By Calvin Palmer
Hurricane forecasters are still predicting 10 hurricanes in the Atlantic basin during the 2010 season, with five of them developing into major hurricanes, Category 3 or above.
This above-average prediction is based on unusually warm tropical Atlantic sea surface temperatures and the development of La Nina.
The team at Colorado State University, led by William Gray, is sticking to its June 2 forecast of a total of 18 named storms between June 1 and November 30.
“The probability of a major hurricane making landfall along the U.S. coastline is 75 percent,” said Gray.
The team has monitored warm sea temperatures during June and July, as well as low sea level pressures.
“These very warm waters are associated with dynamic and thermodynamic factors that are very conducive for an active Atlantic season,” said Phil Klotzbach, the lead author on the forecast.
Three tropical storms have developed so far this season, one of which gained hurricane strength. But the high point of the season runs from mid-August to October.
The team predicts a 50 percent chance of a major hurricane making landfall on the U.S. East Coast, including the Florida Peninsula.
A 49 percent chance of a major hurricane making landfall on the Gulf Coast from the Florida Panhandle west to Brownsville, Texas.
A 64 percent chance of a major hurricane hitting the Caribbean islands and Central America.
The climate factors are similar to conditions that prevailed during the 1952, 1958, 1998 and 2005 seasons. The average of these four seasons shows well above-average activity.
Klotzbach and Gray predict the 2010 season will have activity in line with the average of these five years.

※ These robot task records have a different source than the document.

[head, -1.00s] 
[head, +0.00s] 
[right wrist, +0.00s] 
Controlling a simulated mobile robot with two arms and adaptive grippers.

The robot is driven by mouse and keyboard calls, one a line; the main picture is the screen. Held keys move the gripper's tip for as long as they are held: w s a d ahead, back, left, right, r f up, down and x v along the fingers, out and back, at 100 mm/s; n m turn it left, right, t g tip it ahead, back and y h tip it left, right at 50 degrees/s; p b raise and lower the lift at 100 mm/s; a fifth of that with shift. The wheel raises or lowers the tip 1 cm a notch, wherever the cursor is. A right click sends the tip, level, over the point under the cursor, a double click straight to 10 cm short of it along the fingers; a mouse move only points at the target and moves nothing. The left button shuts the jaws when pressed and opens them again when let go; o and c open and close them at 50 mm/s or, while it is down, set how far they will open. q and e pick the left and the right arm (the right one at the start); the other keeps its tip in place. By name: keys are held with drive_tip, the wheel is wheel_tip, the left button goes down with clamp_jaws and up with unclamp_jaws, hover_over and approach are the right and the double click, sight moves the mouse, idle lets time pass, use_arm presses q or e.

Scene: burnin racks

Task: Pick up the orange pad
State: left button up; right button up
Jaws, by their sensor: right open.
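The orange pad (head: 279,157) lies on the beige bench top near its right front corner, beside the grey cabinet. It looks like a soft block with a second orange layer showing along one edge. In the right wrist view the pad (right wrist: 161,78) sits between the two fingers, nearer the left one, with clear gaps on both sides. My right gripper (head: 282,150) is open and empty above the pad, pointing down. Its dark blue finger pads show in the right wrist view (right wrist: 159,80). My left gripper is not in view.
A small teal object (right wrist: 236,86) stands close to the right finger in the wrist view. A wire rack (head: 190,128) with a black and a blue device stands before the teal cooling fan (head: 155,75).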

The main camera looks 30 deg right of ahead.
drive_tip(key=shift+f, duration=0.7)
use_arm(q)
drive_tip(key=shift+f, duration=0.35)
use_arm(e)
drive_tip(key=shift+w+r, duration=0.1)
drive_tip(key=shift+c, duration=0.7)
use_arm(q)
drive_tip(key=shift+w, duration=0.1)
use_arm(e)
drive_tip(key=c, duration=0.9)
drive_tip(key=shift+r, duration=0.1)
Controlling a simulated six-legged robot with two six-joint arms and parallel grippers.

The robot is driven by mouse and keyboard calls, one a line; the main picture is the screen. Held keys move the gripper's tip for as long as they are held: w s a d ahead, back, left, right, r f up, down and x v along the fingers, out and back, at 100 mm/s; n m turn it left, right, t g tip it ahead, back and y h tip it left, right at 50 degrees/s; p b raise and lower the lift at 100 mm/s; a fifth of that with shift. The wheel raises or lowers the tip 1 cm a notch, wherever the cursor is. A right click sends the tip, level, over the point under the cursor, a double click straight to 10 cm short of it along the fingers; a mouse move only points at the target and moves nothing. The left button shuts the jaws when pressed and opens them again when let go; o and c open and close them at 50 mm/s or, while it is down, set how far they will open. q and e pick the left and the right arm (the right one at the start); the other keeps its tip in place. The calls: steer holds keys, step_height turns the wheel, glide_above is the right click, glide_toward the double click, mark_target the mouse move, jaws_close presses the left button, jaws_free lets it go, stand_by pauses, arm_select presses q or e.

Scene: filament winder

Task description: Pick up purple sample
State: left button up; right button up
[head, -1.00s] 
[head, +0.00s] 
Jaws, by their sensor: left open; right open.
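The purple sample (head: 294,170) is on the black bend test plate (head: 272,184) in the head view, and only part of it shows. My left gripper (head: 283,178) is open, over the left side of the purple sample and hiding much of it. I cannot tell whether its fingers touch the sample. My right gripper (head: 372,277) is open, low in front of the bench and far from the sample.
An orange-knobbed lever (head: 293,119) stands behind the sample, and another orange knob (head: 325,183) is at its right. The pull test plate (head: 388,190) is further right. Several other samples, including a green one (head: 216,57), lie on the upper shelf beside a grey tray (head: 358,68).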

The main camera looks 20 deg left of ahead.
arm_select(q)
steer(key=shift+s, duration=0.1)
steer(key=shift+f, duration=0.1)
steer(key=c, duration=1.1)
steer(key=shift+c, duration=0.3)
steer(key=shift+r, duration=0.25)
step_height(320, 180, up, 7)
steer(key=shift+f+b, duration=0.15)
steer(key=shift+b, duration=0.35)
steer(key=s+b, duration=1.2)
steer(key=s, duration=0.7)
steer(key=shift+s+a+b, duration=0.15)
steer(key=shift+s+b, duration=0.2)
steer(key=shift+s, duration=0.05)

The trouble with predictions is that they have a nasty habit of turning out wrong. Many experts predicted Brazil would win the 2010 World Cup. They did not.
The saying goes, “Put your money where your mouth is”. I doubt either Klotzbach or Gray would bet the farm on their predictions. And if they had in the past, would they have become rich men? It is hard to say because when these predictions go awry, they are conveniently forgotten and those making such erroneous predictions are seldom called to account.
I will wager both Klotzbach and Gray are hoping for a hurricane season far worse than they are suggesting.
First, it will enable the global warming alarmists to pat each other on the back, at the same time inflating their smug self-righteous egos. Second, it will enable them to scam more research funds from governments whose political leaders have knowledge of things scientific that is about on a par with that of my chihuahua.